▶ **Written request**
Your task is to write out the complete listing exactly as it is shown.

______________________________

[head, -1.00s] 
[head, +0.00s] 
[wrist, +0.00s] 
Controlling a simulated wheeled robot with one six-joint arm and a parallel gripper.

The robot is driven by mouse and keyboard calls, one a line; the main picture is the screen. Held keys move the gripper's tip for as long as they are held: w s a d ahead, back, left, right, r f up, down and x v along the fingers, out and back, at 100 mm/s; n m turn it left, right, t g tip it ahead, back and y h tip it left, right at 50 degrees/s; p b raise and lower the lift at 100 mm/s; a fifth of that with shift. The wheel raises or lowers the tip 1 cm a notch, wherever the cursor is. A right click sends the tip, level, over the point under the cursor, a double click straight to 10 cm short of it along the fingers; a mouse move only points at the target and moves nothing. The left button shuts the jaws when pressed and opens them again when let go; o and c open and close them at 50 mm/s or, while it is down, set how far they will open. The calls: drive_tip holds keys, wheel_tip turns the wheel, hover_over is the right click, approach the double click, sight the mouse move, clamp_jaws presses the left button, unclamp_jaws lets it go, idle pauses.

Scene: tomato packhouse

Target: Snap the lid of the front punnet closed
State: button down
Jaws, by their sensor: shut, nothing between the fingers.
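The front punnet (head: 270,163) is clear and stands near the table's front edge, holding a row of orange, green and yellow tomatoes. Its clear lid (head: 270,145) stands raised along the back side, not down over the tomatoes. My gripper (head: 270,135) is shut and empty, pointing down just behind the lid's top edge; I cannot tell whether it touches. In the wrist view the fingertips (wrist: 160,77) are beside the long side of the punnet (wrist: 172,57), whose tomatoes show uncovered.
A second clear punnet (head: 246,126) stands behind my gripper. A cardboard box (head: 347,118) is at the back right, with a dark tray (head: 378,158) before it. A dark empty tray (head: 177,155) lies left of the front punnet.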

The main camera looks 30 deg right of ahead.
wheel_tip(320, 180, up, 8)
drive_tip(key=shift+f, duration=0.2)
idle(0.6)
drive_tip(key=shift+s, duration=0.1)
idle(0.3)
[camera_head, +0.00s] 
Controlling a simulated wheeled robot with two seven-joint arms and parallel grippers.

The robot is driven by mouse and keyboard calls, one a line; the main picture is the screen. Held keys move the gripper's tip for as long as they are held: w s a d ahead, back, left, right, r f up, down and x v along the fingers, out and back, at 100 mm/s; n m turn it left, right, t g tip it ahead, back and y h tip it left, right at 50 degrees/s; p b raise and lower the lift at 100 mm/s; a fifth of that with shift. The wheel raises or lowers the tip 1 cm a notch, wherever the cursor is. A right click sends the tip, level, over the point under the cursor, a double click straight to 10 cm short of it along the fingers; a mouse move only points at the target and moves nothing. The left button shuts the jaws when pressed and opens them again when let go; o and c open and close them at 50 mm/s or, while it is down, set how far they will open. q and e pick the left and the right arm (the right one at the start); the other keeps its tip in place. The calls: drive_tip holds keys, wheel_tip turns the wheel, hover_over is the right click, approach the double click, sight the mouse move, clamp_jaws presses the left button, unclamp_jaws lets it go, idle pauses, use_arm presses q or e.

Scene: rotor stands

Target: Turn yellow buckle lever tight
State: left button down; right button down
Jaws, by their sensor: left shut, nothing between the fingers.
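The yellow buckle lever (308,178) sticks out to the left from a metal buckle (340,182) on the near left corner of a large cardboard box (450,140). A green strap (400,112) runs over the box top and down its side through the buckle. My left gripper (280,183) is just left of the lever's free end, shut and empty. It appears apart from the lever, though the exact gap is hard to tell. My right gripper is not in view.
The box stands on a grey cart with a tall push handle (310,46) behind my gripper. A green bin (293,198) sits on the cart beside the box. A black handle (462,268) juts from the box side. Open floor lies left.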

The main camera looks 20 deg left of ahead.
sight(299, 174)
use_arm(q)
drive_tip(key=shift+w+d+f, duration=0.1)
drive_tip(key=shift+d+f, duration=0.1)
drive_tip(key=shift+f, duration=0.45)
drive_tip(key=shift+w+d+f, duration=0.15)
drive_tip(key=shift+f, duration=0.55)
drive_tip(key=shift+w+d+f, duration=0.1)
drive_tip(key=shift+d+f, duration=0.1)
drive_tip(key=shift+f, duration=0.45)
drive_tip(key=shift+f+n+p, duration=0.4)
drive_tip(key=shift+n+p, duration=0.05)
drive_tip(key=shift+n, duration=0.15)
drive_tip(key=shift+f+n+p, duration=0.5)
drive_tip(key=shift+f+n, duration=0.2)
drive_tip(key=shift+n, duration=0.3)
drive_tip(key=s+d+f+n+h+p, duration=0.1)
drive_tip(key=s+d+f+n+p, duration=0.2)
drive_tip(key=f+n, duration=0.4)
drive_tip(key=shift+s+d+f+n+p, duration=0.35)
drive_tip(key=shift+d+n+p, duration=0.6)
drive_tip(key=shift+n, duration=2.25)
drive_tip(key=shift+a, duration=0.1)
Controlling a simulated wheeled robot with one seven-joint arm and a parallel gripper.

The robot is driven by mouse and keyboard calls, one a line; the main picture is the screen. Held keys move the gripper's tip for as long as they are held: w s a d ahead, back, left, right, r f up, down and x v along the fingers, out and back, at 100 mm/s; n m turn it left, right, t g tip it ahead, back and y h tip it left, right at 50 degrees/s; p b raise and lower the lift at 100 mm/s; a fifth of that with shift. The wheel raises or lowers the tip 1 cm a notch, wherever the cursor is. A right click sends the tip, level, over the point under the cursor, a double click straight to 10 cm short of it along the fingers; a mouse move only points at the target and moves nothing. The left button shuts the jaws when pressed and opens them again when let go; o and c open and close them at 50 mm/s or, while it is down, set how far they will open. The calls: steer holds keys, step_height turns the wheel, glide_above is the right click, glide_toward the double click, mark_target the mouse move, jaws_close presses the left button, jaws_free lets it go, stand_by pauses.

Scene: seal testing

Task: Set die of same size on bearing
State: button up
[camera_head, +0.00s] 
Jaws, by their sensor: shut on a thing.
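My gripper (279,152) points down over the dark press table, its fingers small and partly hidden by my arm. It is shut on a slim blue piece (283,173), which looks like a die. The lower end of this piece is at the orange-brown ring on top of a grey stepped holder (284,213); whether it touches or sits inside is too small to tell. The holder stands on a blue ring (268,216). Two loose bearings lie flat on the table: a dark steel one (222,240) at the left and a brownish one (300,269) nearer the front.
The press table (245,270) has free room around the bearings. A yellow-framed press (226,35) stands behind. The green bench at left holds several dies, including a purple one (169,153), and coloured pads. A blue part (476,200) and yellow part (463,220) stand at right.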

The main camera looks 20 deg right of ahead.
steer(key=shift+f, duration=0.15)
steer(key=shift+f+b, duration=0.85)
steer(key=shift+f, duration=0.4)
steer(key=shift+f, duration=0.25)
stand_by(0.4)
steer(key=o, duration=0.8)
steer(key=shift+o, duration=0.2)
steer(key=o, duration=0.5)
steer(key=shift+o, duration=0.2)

______________________________

▶ **Correct output**
[head, -1.00s] 
[head, +0.00s] 
[wrist, +0.00s] 
Controlling a simulated wheeled robot with one six-joint arm and a parallel gripper.

The robot is driven by mouse and keyboard calls, one a line; the main picture is the screen. Held keys move the gripper's tip for as long as they are held: w s a d ahead, back, left, right, r f up, down and x v along the fingers, out and back, at 100 mm/s; n m turn it left, right, t g tip it ahead, back and y h tip it left, right at 50 degrees/s; p b raise and lower the lift at 100 mm/s; a fifth of that with shift. The wheel raises or lowers the tip 1 cm a notch, wherever the cursor is. A right click sends the tip, level, over the point under the cursor, a double click straight to 10 cm short of it along the fingers; a mouse move only points at the target and moves nothing. The left button shuts the jaws when pressed and opens them again when let go; o and c open and close them at 50 mm/s or, while it is down, set how far they will open. The calls: drive_tip holds keys, wheel_tip turns the wheel, hover_over is the right click, approach the double click, sight the mouse move, clamp_jaws presses the left button, unclamp_jaws lets it go, idle pauses.

Scene: tomato packhouse

Target: Snap the lid of the front punnet closed
State: button down
Jaws, by their sensor: shut, nothing between the fingers.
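The front punnet (head: 270,163) is clear and stands near the table's front edge, holding a row of orange, green and yellow tomatoes. Its clear lid (head: 270,145) stands raised along the back side, not down over the tomatoes. My gripper (head: 270,135) is shut and empty, pointing down just behind the lid's top edge; I cannot tell whether it touches. In the wrist view the fingertips (wrist: 160,77) are beside the long side of the punnet (wrist: 172,57), whose tomatoes show uncovered.
A second clear punnet (head: 246,126) stands behind my gripper. A cardboard box (head: 347,118) is at the back right, with a dark tray (head: 378,158) before it. A dark empty tray (head: 177,155) lies left of the front punnet.

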The main camera looks 30 deg right of ahead.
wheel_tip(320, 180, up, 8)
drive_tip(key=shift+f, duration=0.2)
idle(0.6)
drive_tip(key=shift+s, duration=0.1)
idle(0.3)
[camera_head, +0.00s] 
Controlling a simulated wheeled robot with two seven-joint arms and parallel grippers.

The robot is driven by mouse and keyboard calls, one a line; the main picture is the screen. Held keys move the gripper's tip for as long as they are held: w s a d ahead, back, left, right, r f up, down and x v along the fingers, out and back, at 100 mm/s; n m turn it left, right, t g tip it ahead, back and y h tip it left, right at 50 degrees/s; p b raise and lower the lift at 100 mm/s; a fifth of that with shift. The wheel raises or lowers the tip 1 cm a notch, wherever the cursor is. A right click sends the tip, level, over the point under the cursor, a double click straight to 10 cm short of it along the fingers; a mouse move only points at the target and moves nothing. The left button shuts the jaws when pressed and opens them again when let go; o and c open and close them at 50 mm/s or, while it is down, set how far they will open. q and e pick the left and the right arm (the right one at the start); the other keeps its tip in place. The calls: drive_tip holds keys, wheel_tip turns the wheel, hover_over is the right click, approach the double click, sight the mouse move, clamp_jaws presses the left button, unclamp_jaws lets it go, idle pauses, use_arm presses q or e.

Scene: rotor stands

Target: Turn yellow buckle lever tight
State: left button down; right button down
Jaws, by their sensor: left shut, nothing between the fingers.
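The yellow buckle lever (308,178) sticks out to the left from a metal buckle (340,182) on the near left corner of a large cardboard box (450,140). A green strap (400,112) runs over the box top and down its side through the buckle. My left gripper (280,183) is just left of the lever's free end, shut and empty. It appears apart from the lever, though the exact gap is hard to tell. My right gripper is not in view.
The box stands on a grey cart with a tall push handle (310,46) behind my gripper. A green bin (293,198) sits on the cart beside the box. A black handle (462,268) juts from the box side. Open floor lies left.

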The main camera looks 20 deg left of ahead.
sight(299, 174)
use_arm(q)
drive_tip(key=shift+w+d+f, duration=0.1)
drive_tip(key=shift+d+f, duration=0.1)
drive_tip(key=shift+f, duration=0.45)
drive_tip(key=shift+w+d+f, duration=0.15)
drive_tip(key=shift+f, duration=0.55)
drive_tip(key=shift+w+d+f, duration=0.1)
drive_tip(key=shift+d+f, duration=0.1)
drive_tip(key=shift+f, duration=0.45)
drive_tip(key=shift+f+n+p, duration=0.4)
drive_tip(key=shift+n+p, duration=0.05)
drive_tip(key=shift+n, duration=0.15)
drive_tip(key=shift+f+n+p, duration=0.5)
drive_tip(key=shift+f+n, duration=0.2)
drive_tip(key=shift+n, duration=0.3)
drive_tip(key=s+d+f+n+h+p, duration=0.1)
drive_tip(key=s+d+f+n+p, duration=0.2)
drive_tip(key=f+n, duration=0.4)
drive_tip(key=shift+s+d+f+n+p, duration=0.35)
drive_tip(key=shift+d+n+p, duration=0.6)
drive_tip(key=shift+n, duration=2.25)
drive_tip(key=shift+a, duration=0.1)
Controlling a simulated wheeled robot with one seven-joint arm and a parallel gripper.

The robot is driven by mouse and keyboard calls, one a line; the main picture is the screen. Held keys move the gripper's tip for as long as they are held: w s a d ahead, back, left, right, r f up, down and x v along the fingers, out and back, at 100 mm/s; n m turn it left, right, t g tip it ahead, back and y h tip it left, right at 50 degrees/s; p b raise and lower the lift at 100 mm/s; a fifth of that with shift. The wheel raises or lowers the tip 1 cm a notch, wherever the cursor is. A right click sends the tip, level, over the point under the cursor, a double click straight to 10 cm short of it along the fingers; a mouse move only points at the target and moves nothing. The left button shuts the jaws when pressed and opens them again when let go; o and c open and close them at 50 mm/s or, while it is down, set how far they will open. The calls: steer holds keys, step_height turns the wheel, glide_above is the right click, glide_toward the double click, mark_target the mouse move, jaws_close presses the left button, jaws_free lets it go, stand_by pauses.

Scene: seal testing

Task: Set die of same size on bearing
State: button up
[camera_head, +0.00s] 
Jaws, by their sensor: shut on a thing.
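My gripper (279,152) points down over the dark press table, its fingers small and partly hidden by my arm. It is shut on a slim blue piece (283,173), which looks like a die. The lower end of this piece is at the orange-brown ring on top of a grey stepped holder (284,213); whether it touches or sits inside is too small to tell. The holder stands on a blue ring (268,216). Two loose bearings lie flat on the table: a dark steel one (222,240) at the left and a brownish one (300,269) nearer the front.
The press table (245,270) has free room around the bearings. A yellow-framed press (226,35) stands behind. The green bench at left holds several dies, including a purple one (169,153), and coloured pads. A blue part (476,200) and yellow part (463,220) stand at right.

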The main camera looks 20 deg right of ahead.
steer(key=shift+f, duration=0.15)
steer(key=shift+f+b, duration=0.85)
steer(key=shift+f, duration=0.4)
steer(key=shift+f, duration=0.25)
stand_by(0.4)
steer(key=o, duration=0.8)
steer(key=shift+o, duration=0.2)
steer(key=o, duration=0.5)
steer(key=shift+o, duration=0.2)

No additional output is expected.